● **PROBLEM DETAILS**
In how many lines of the data does the word "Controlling" appear? Give the number by itself.

● **RECORD EXCERPTS**
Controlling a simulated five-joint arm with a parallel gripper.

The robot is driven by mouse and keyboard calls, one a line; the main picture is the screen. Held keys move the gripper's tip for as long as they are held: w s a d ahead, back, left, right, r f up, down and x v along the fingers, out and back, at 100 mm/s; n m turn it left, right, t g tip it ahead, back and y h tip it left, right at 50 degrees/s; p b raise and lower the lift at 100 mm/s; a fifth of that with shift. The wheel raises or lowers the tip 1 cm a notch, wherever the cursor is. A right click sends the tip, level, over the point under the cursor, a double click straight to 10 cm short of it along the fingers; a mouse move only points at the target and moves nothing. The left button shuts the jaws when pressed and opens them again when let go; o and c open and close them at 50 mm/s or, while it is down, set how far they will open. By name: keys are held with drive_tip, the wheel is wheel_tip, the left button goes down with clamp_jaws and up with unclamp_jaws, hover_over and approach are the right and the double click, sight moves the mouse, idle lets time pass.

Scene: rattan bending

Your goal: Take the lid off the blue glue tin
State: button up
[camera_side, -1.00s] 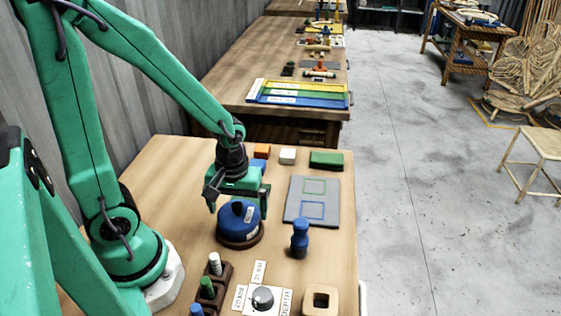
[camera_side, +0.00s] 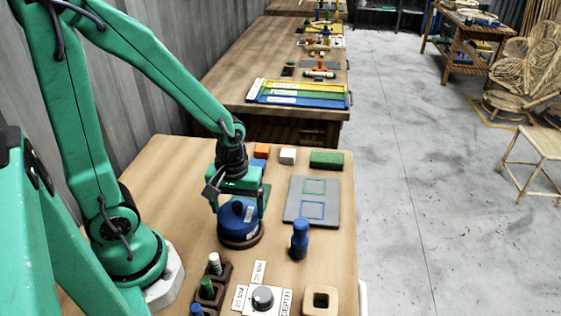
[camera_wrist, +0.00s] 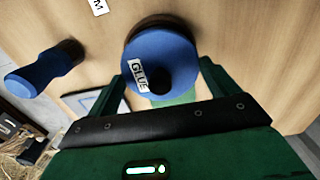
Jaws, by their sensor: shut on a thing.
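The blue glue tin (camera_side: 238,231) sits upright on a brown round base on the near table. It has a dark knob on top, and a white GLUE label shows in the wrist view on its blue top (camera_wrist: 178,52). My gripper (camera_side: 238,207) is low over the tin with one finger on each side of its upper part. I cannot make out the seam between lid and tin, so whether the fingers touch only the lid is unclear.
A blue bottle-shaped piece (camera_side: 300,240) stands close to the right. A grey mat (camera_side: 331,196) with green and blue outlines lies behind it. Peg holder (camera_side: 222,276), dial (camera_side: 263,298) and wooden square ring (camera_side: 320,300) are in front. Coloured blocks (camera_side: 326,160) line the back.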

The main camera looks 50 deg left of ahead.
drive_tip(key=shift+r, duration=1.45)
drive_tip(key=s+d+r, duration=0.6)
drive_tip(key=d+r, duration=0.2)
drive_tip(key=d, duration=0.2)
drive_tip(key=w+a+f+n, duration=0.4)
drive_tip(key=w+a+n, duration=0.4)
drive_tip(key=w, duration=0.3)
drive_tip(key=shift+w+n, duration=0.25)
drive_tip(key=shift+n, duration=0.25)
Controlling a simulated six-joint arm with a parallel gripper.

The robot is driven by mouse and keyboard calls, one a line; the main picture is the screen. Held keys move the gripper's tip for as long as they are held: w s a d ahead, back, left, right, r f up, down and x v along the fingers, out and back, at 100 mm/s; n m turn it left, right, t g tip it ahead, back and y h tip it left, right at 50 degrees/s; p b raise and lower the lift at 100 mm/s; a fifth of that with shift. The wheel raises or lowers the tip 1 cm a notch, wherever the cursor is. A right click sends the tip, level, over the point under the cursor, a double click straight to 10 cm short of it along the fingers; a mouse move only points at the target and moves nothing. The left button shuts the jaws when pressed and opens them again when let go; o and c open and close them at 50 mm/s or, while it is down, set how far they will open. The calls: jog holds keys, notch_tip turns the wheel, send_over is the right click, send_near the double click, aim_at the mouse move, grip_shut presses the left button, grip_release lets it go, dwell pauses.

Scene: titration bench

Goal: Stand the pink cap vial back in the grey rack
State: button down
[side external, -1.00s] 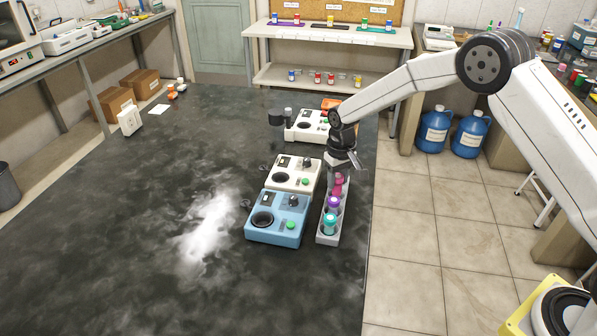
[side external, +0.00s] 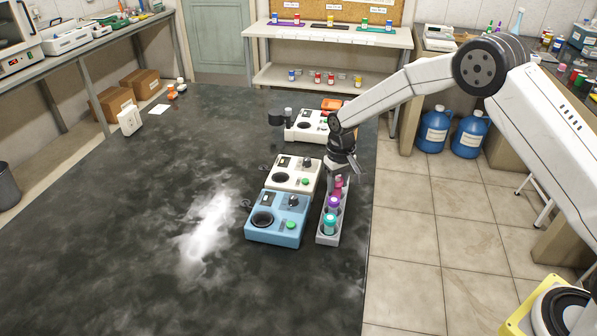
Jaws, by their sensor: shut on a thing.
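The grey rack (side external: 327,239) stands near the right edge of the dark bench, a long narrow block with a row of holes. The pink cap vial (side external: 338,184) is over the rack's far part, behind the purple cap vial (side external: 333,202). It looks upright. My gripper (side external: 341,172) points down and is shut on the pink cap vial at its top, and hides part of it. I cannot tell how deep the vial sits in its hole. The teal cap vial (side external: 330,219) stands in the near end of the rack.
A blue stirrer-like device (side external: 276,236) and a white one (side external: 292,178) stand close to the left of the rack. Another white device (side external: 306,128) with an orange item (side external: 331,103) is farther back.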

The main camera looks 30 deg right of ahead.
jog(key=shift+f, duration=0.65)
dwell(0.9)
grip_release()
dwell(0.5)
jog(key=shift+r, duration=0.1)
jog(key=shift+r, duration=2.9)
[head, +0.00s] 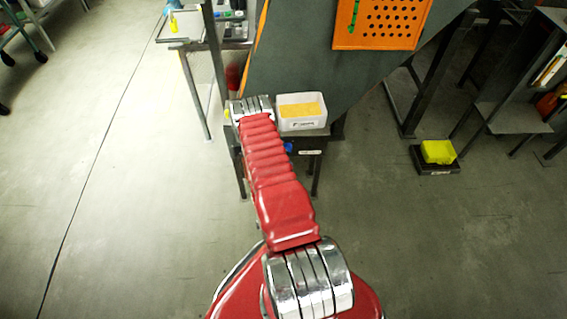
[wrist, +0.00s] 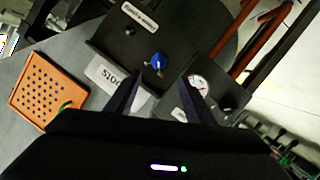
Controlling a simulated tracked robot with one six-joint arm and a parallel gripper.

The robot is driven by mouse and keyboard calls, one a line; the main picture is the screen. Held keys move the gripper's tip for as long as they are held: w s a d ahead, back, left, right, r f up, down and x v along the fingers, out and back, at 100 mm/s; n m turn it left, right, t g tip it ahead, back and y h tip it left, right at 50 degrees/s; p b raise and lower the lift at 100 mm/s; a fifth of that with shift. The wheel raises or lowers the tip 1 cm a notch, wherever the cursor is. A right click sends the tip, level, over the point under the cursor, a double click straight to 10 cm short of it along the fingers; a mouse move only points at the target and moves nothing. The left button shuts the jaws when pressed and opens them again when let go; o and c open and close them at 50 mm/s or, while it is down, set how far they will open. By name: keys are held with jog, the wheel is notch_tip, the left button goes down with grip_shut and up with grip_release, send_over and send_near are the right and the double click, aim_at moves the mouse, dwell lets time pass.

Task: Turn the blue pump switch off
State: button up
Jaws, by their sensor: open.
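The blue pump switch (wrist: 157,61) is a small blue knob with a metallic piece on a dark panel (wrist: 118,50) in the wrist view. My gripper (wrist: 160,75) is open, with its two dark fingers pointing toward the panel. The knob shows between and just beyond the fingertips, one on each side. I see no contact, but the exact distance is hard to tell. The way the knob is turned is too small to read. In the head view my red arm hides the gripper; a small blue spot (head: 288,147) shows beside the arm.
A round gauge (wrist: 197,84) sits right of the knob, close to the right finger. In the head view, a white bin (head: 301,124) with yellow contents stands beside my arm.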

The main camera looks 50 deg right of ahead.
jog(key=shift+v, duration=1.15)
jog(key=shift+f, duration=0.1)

● **THE SOLUTION**
3